Considered having another crack at the Cowfield swim today, but was tempted away by thoughts of easier pickings on the Thames at Kelmscott. I wanted another crack at the chub with my special extra-stinky cheesepaste. I took a pack out of the freezer, microwaved it until gooey and then mixed in half a jar of anchovies for good measure. I’d had problems hitting bites last time, and hoped the oil from the anchovies would give a softer paste. This, as you will see, did not quite work out.
Arriving a little after 2pm, I picked a swim on the apex of a bend with some trees and a raft of debris opposite. I tackled up a quivertip rod with a tiny bomb and a size six hook. The idea was to trundle the bait underneath the raft of debris. I was also feeding a swim down the inside with hemp and casters.
I started getting bites on the cheesepaste almost immediately, but infuriatingly struck at nothing each time. The soft paste was evidently hardening in the cold water and shrouding the hook. Unfortunately the fish seemed to want a good sized chunk of paste, and I had no larger hooks with me. Leaving the hook as proud as was possible without losing the bait seemed not to help.

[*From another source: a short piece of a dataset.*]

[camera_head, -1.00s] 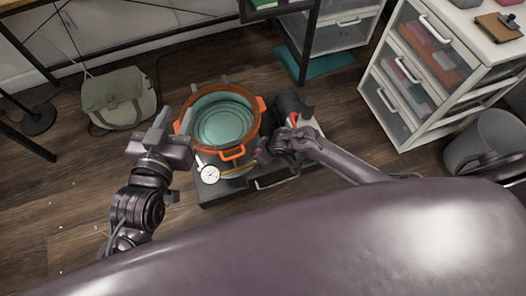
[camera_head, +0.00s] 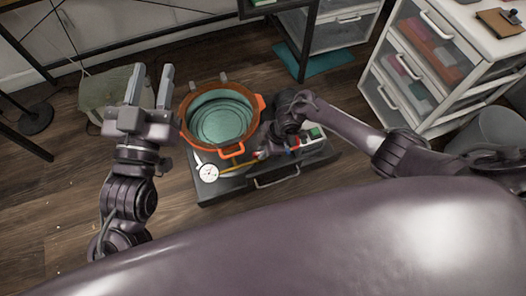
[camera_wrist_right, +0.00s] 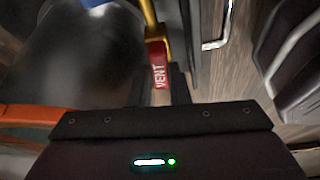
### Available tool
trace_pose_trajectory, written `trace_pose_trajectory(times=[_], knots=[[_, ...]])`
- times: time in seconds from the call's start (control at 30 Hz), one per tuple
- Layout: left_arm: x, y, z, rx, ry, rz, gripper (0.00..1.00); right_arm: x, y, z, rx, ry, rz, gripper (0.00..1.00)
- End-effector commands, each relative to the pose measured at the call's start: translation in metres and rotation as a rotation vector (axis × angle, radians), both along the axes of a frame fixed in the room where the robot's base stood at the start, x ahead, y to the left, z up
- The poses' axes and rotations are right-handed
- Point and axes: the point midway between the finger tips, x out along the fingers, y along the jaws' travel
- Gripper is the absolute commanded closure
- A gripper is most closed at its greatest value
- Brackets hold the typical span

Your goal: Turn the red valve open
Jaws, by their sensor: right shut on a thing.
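The red valve handle, marked VENT (camera_wrist_right: 158,65), sits on a yellow pipe in the right wrist view, between the fingers of my right gripper. My right gripper (camera_head: 263,148) is shut on it, low beside the orange-rimmed pot (camera_head: 222,118). In the head view the handle is mostly hidden by the hand. My left gripper (camera_head: 151,85) is open and empty, left of the pot, with its two fingers pointing away from me.
A white dial gauge (camera_head: 208,172) is at the front of the dark base (camera_head: 235,188) under the pot. A green bag (camera_head: 105,88) lies behind my left gripper. A white drawer unit (camera_head: 415,75) and a grey bin (camera_head: 500,135) stand on the right.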

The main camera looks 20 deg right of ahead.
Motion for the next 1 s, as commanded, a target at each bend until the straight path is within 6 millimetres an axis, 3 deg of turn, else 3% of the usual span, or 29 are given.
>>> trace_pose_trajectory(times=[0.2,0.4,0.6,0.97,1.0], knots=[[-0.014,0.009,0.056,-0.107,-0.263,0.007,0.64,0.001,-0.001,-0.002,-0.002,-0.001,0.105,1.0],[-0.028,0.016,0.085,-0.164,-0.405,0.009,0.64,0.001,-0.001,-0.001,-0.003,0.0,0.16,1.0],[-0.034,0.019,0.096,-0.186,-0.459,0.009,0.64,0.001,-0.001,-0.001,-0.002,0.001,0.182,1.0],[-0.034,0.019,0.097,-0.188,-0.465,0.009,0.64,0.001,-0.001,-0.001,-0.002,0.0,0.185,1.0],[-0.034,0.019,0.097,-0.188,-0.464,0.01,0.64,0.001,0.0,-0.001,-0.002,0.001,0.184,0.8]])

After an hour or so of frustration I set up a 13’ match rod, centrepin and crowquill avon and began trotting double caster down the inside line I had been feeding. My casting with the centrepin is still atrocious, but was somewhat better with the match rod than with the Avon. After about ten minutes the bait was taken at the end of the trot by a chub of around 3lb, which put up an excellent struggle on the light float tackle.
No more bites were forthcoming on the float, so I resumed legering paste and striking at unmissable bites. And missing them. I even tried hair rigging paste, all to no avail. At about half past four I did what I should have done hours earlier; I pinched a chunk of breadflake on the hook. First cast resulted in a 3lb chub. Second cast in another.
As the light faded, I decided I really wanted to catch a fish on my special paste. They obviously liked it, I just couldn’t hit the bites. Out went another blob, moulded to expose as much hook as possible. The lead rolled under the raft of debris and settled. A few minutes later the tip tapped once and then lunged over, and I found myself connected to something dogged and heavy. It was reluctant to come up in the water, but made no dramatic attempt to run for cover. For a moment I thought I’d found a dustbin lid of a bream. Only an attempt to weed me down the inside gave the game away, but after a short fight I had it. This chub I weighed; 4 ½ lbs and enough to call it a day.
So, four decent chub, one on the float, one on my special cheesepaste. Not too shabby for a cold Winter afternoon.